__Objective__:
Give every line of the data again, unchanged, but with no pictures.

[Start]

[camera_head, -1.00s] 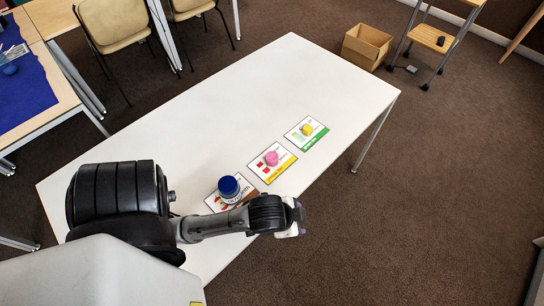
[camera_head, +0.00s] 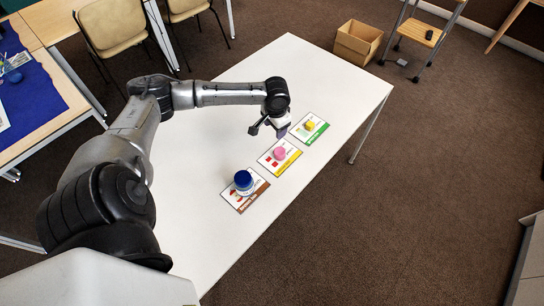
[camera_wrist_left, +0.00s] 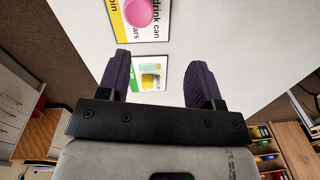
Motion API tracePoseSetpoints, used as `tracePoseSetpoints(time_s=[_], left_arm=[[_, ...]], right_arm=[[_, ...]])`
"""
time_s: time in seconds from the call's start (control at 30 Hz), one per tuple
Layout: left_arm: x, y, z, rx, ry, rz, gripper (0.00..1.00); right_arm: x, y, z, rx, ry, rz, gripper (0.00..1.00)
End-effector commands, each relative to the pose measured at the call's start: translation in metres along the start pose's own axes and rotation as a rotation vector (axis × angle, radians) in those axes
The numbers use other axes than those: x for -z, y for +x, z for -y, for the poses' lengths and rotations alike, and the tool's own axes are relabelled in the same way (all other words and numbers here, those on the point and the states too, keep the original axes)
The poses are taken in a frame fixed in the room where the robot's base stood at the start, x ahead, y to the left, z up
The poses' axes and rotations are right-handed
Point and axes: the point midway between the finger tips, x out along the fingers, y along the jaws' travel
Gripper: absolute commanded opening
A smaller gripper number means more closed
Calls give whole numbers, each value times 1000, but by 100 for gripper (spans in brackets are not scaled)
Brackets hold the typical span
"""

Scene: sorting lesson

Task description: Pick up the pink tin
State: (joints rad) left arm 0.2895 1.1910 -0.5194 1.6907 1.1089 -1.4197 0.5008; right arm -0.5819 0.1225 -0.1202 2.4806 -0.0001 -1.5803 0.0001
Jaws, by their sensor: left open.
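The pink tin (camera_head: 279,153) stands on a yellow-edged card (camera_head: 292,155) in the middle of a row of three cards on the white table. In the left wrist view the pink tin (camera_wrist_left: 138,12) shows at the top edge, partly cut off, beyond the fingertips. My left gripper (camera_head: 268,130) is above the table, just behind and left of the pink tin, apart from it. In the left wrist view its two fingers (camera_wrist_left: 157,75) are spread with nothing between them touching. My right gripper is in neither view.
The rest of the white table (camera_head: 215,225) is mostly clear. A cardboard box (camera_head: 358,43) sits on the floor beyond.

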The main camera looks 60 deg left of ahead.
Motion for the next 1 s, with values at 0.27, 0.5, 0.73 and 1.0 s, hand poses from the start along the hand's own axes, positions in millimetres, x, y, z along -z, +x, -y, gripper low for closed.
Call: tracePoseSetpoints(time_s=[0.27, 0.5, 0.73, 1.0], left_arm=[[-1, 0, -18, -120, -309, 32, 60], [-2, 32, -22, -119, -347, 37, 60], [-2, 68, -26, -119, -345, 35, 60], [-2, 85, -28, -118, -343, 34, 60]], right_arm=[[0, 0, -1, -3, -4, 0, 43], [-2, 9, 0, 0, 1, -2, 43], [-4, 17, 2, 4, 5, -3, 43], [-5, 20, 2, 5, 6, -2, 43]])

[End]

__Solution__:
[camera_head, -1.00s] 
[camera_head, +0.00s] 
[camera_wrist_left, +0.00s] 
Motion API tracePoseSetpoints, used as `tracePoseSetpoints(time_s=[_], left_arm=[[_, ...]], right_arm=[[_, ...]])`
"""
time_s: time in seconds from the call's start (control at 30 Hz), one per tuple
Layout: left_arm: x, y, z, rx, ry, rz, gripper (0.00..1.00); right_arm: x, y, z, rx, ry, rz, gripper (0.00..1.00)
End-effector commands, each relative to the pose measured at the call's start: translation in metres along the start pose's own axes and rotation as a rotation vector (axis × angle, radians) in those axes
The numbers use other axes than those: x for -z, y for +x, z for -y, for the poses' lengths and rotations alike, and the tool's own axes are relabelled in the same way (all other words and numbers here, those on the point and the states too, keep the original axes)
The poses are taken in a frame fixed in the room where the robot's base stood at the start, x ahead, y to the left, z up
The poses' axes and rotations are right-handed
Point and axes: the point midway between the finger tips, x out along the fingers, y along the jaws' travel
Gripper: absolute commanded opening
A smaller gripper number means more closed
Calls give whole numbers, each value times 1000, but by 100 for gripper (spans in brackets are not scaled)
Brackets hold the typical span
"""

Scene: sorting lesson

Task description: Pick up the pink tin
State: (joints rad) left arm 0.2895 1.1910 -0.5194 1.6907 1.1089 -1.4197 0.5008; right arm -0.5819 0.1225 -0.1202 2.4806 -0.0001 -1.5803 0.0001
Jaws, by their sensor: left open.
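The pink tin (camera_head: 279,153) stands on a yellow-edged card (camera_head: 292,155) in the middle of a row of three cards on the white table. In the left wrist view the pink tin (camera_wrist_left: 138,12) shows at the top edge, partly cut off, beyond the fingertips. My left gripper (camera_head: 268,130) is above the table, just behind and left of the pink tin, apart from it. In the left wrist view its two fingers (camera_wrist_left: 157,75) are spread with nothing between them touching. My right gripper is in neither view.
The rest of the white table (camera_head: 215,225) is mostly clear. A cardboard box (camera_head: 358,43) sits on the floor beyond.

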The main camera looks 60 deg left of ahead.
Motion for the next 1 s, with values at 0.27, 0.5, 0.73 and 1.0 s, hand poses from the start along the hand's own axes, positions in millimetres, x, y, z along -z, +x, -y, gripper low for closed.
Call: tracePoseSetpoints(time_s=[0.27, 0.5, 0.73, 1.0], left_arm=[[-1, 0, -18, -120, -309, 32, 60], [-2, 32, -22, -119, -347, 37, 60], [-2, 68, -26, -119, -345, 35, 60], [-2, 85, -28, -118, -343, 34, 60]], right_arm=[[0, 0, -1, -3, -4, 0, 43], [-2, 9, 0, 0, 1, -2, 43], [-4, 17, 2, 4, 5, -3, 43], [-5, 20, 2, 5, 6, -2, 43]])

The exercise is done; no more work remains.